Это походило на огромное переселение.  Сверкающая цветная лента толпы, звуки
музыкальных инструментов,  скрип колес,  крик верблюдов и  мулов,  смешанный
разговор на  непонятном наречии -  все это действовало на  меня так же,  как
солнечный свет на прозревшего слепца.
     Толпы эти проходили сквозь город,  дома, и странно было видеть, Кестер,
как чистенько одетые горожане, трамваи, экипажи скрещиваются с этим потоком,
сливаются  и  расходятся,   не  оставляя  друг  на  друге  следов  малейшего
прикосновения.  Тогда я заметил,  что лица смуглых людей,  мужчин и женщин -
ясны, как весенний поток.
     Снова с  наступлением темноты я перестал видеть виденное и проходил всю
ночь,  не раздеваясь,  по комнатам.  Куда идут эти люди? - спрашивал я себя.
Движение не прекращалось вплоть до сегодняшнего дня.  Кестер, я вижу изо дня
в  день  эту  стремительную массу  людей,  проходящих через  великую  степь.
Несомненно,  их привлекает страна,  лежащая за горами.  Я  пойду с  ними.  Я
твердо  решил  это,  я  завидую  глубокой  уверенности  их  лиц.  Там,  куда
направляются эти люди,  непременно должны быть чудесные,  немыслимые для нас
вещи. Я буду идти, придерживаясь направления степной дороги

6

Рассказ "Фанданго"
Здесь много чего, рассказ целиком желательно было бы прочитать, - как повернуть колесо событий, и знаки Духа, и  намерение, и кубический сантиметр шанса. В детстве читала как занимательную историю, а сейчас уже воспринимаю как рецепт, руководство к действию.

Действие происходит в холоде и голоде послереволюционном Петербурге, но  в ушах главного героя постоянно звучит мотив испанского танца "фанданго" из  прежней счастливой жизни.

При этом энергичном, коротком слове на мою голову ложилась нежная рука в латной перчатке, – рука танца, стремительного, как ветер, звучного, как град, и мелодического, как глубокий контральто. Легкий холод проходил от ног к горлу.
«Фанданго» – ритмическое внушение страсти, страстного и странного торжества. Вероятнее всего, что он – транскрипция соловьиной трели, возведенной в высшую степень музыкальной отчетливости.

Держась за эту музыку как за ниточку, главный герой вовлекается во множество фантастических событий и встреч с необычными людьми. Вот предчувствие об одном из них:

На стенах было много картин, частью написанных Броком. Но я не рассматривал их. Согревшись, ровно и тихо дыша, я думал о неуловимой музыкальной мысли, твердое ощущение которой появлялось всегда, как я прислушивался к этому мотиву – «Фанданго». Хорошо зная, что душа звука непостижима уму, я, тем не менее, пристально приближал эту мысль, и, чем более приближал, тем более далекой становилась она.

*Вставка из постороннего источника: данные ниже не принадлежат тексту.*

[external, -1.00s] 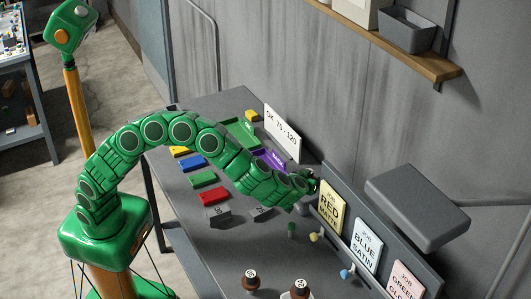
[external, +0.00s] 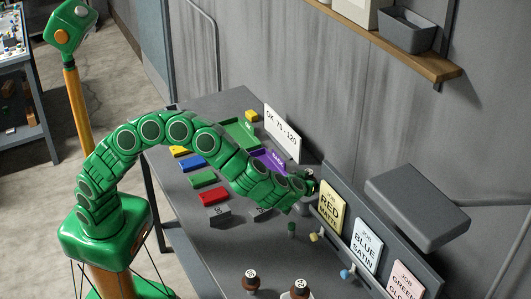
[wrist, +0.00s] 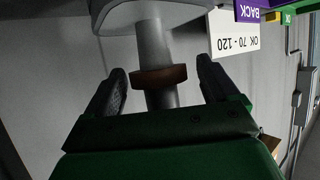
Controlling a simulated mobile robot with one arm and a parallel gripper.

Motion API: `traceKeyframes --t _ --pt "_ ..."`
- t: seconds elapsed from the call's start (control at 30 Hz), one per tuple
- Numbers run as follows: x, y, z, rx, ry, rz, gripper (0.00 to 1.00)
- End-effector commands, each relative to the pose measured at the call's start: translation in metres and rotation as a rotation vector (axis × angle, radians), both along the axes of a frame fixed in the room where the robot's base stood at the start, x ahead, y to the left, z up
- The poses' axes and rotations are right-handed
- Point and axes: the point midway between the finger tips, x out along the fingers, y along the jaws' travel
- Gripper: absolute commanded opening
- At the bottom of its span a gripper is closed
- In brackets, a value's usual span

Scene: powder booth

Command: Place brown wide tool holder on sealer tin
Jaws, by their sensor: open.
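My gripper (wrist: 164,88) is open in the wrist view, with one dark finger on each side of a brown, wide band (wrist: 158,77). The band sits around a grey shaft below a pale, rounded body and looks like the brown tool holder. A gap shows between it and each finger. In the external view my gripper (external: 311,183) is over the far side of the bench, beside the upright job cards, and hides what is between its fingers. I cannot pick out the sealer tin with certainty in either view.
The grey bench (external: 238,245) holds coloured blocks, a red one (external: 213,196) among them. The yellow job card (external: 331,208) and a grey box on an arm (external: 418,205) are close to my gripper's right.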

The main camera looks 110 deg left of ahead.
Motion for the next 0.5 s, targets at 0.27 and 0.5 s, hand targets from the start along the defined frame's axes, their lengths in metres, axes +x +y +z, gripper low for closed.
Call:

Толчок новому ощущению дало временное потускнение лампочки, то есть в сером ее стекле появилась красная проволока – знакомое всем явление. Помигав, лампочка загорелась опять.
Чтобы понять последовавший затем странный момент, необходимо припомнить обычное для нас чувство зрительного равновесия. Я хочу сказать, что, находясь в любой комнате, мы привычно ощущаем центр тяжести заключающего нас пространства, в зависимости от его формы, количества, величины и расположения вещей, а также направления света. Все это доступно линейной схеме. Я называю такое ощущение центром зрительной тяжести.
В то время, как я сидел, я испытал – может быть, миллионной дробью мгновения, – что одновременно во мне и вне меня мелькнуло пространство, в которое смотрел я перед собой. Отчасти это напоминало движение воздуха. Оно сопровождалось немедленным беспокойным чувством перемещения зрительного центра, – так, задумавшись, я, наконец, определил изменение настроения. Центр исчез. Я встал, потирая лоб и всматриваясь кругом с желанием понять, что случилось. Я почувствовал ничем не выражаемую определенность видимого, причем центр, чувство зрительного равновесия вышло за пределы, став скрытым.

Вот ещё:

Еще раз подивился я великой и легкой живости прекрасной картины. Она была полна летним воздухом, распространяющим изящную полуденную дремоту вещей, ее мелочи, недопустимые строгим мастерством, особенно бросались теперь в глаза. Так, на одном из подоконников лежала снятая женская перчатка, – не на виду, как поместил бы такую вещь искатель легких эффектов, но за деревом открытой оконной рамы; сквозь стекло я видел ее, снятую, маленькую, существующую особо, как существовал особо каждый предмет на этом диковинном полотне. Более того, следя взглядом возле окна с перчаткой, я приметил медный шарнир, каким укрепляются рамы на своем месте, и шляпки винтов шарнира, причем было заметно, что поперечное углубление шляпок замазано высохшей белой краской. Отчетливость всего изображения была не меньше, чем те цветные отражения зеркальных шаров, какие ставят в садах. Уже начал я размышлять об этой отчетливости и подозревать, не расстроено ли собственное мое зрение, но, спохватясь, извлек из платка конус и стал, оцепенев, всматриваться в его поверхность.
    Зеленая черта едва блистала теперь, как бы подстерегая момент снова ослепить меня изумрудным блеском, с силой и красотой которого я не сравню даже молнию. Черта разгорелась, и из тьмы конуса выбежал зеленый фонарь. Тогда, положась на судьбу, я утвердил конус посередине стола и сел в ожидании.
    Прошло немного времени, как от конуса начал исходить свет, возрастая с силой и быстротой направляемого в лицо рефлектора. Я находился как бы внутри зеленого фонаря. Все, за исключением электрической лампы, казалось зеленым. В окнах до отдаленнейших крыш протянулись яркие зеленые коридоры. Это было озарением такой силы, что, казалось, развалится и сгорит дом. Странное дело! Вокруг электрической лампы начала сгущаться желтая масса, дымящаяся золотым паром; она, казалось, проникает в стекло, крутясь там, как кипящее масло. Уже не было видно проволочной раскаленной петли, вся лампочка была подобна пылающей золотой груше. Вдруг она треснула звуком выстрела; осколки стекла разлетелись вокруг, причем один из них попал в мои волосы, и на пол пролились пламенные желтые сгустки, как будто сбросили со сковороды кипящие яичные желтки. Они мгновенно потухли, и один зеленый свет, едва дрогнув при этом, стал теперь вокруг меня как потоп.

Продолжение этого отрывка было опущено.